DiMasi & DoJ
[Note: This was supposed to be posted yesterday, 3/7, but apparently I did something wrong, so I'm posting Friday]
We've been hearing a lot recently about alleged overzealousness of
the Department of Justice, following the suicide of activist Aaron
Swartz. The attention and scrutiny is good; but it needs to also come to
bear in cases with less sympathetic figures receiving the questionable
treatment.
That's why Milton Valencia's interview with Sal DiMasi's wife is a welcome sight in today's Globe. The treatment of DiMasi has the appearance of being, well, pretty much despicable.
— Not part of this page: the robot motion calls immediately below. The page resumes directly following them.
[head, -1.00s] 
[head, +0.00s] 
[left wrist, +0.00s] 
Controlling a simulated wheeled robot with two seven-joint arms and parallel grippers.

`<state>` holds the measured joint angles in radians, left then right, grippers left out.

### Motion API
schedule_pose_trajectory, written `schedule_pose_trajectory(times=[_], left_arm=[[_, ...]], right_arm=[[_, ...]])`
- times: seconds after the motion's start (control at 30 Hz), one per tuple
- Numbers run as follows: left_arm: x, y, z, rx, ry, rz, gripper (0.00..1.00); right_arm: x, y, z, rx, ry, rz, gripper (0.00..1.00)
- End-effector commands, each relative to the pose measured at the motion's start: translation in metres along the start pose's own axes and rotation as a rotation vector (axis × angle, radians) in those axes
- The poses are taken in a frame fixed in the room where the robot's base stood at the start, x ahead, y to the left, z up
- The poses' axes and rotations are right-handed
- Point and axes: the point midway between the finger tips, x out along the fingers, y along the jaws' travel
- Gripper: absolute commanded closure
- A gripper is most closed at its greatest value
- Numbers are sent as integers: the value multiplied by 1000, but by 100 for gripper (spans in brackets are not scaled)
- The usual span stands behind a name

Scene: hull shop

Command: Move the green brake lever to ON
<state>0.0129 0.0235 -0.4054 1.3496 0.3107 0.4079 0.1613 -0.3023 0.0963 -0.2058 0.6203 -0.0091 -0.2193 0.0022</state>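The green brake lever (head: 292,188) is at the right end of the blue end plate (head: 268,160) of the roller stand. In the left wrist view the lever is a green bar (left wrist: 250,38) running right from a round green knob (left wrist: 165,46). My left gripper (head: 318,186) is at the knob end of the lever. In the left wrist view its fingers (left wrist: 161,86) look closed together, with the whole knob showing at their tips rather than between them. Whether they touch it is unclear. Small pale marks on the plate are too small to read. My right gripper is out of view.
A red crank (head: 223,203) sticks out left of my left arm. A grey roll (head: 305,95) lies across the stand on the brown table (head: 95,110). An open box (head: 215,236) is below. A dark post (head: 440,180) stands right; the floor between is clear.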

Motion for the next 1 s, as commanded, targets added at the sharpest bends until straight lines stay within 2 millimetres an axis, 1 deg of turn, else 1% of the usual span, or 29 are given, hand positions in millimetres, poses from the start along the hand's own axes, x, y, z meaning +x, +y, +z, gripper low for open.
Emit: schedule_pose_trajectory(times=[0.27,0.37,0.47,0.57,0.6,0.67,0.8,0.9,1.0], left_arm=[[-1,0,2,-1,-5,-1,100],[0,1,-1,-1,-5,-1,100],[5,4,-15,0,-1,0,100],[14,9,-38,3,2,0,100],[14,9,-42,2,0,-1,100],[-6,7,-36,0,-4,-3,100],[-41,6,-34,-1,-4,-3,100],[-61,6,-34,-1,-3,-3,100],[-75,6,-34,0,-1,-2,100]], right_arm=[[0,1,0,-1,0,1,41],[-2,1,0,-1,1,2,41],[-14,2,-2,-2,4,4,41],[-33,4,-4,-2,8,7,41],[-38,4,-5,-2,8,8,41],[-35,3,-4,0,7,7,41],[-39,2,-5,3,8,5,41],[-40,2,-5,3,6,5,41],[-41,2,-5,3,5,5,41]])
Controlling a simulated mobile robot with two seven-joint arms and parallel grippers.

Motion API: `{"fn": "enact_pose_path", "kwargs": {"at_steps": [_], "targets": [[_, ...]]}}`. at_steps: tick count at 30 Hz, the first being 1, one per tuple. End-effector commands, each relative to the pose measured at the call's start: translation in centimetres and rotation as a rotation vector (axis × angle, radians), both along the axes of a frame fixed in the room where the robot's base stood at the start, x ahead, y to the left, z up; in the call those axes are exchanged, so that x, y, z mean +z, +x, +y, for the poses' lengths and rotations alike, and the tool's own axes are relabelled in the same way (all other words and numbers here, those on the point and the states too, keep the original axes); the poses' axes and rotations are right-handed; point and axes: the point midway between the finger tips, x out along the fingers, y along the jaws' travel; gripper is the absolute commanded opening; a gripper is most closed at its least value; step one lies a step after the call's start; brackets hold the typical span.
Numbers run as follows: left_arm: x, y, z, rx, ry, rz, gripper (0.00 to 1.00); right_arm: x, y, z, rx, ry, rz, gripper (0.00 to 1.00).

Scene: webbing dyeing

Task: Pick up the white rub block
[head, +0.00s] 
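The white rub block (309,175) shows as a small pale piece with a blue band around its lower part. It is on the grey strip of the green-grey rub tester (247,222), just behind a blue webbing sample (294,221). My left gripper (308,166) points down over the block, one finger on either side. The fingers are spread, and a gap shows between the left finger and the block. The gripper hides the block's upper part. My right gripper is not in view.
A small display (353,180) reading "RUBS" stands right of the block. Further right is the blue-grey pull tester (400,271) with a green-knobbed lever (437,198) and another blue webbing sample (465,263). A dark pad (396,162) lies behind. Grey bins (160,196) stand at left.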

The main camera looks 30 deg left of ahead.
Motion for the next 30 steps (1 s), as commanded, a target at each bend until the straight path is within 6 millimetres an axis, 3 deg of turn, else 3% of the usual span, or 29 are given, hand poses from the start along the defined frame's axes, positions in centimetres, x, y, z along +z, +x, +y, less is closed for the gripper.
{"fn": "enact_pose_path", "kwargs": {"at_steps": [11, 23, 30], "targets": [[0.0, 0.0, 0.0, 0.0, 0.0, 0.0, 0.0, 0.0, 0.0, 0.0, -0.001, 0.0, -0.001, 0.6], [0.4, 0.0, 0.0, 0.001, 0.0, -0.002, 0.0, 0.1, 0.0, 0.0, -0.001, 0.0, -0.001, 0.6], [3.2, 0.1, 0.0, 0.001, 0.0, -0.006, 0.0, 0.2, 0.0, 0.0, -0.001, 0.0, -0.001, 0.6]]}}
Harvey Silverglate wrote about this in the Phoenix last summer.
It is difficult to avoid suspecting that the [Federal Bureau of Prisons]
chose a distant prison in order to persuade DiMasi that, if he were to
testify helpfully (translation: tell prosecutors what they wanted to
hear), he would be rewarded with a more convenient prison assignment and
other amelioration of his conditions and length of confinement.
You
should read the whole piece. As with Valencia's article today, we are
largely guessing at what the DoJ is guilty of -- but that's the DoJ's
fault, not ours, and we should demand a great deal more accounting than
we're getting.
Right here locally, we are chock-full with
opportunities to make such demands. In addition to Swartz and DiMasi, we
have the truly flabbergasting multi-year-and-still-going investigation
of probation patronage, among others -- and we now have the former US
Attorney, whose games of prosecutorial whack-a-mole were regularly raked
over in the Phoenix, offering up his experience for examination in his campaign for US Senate.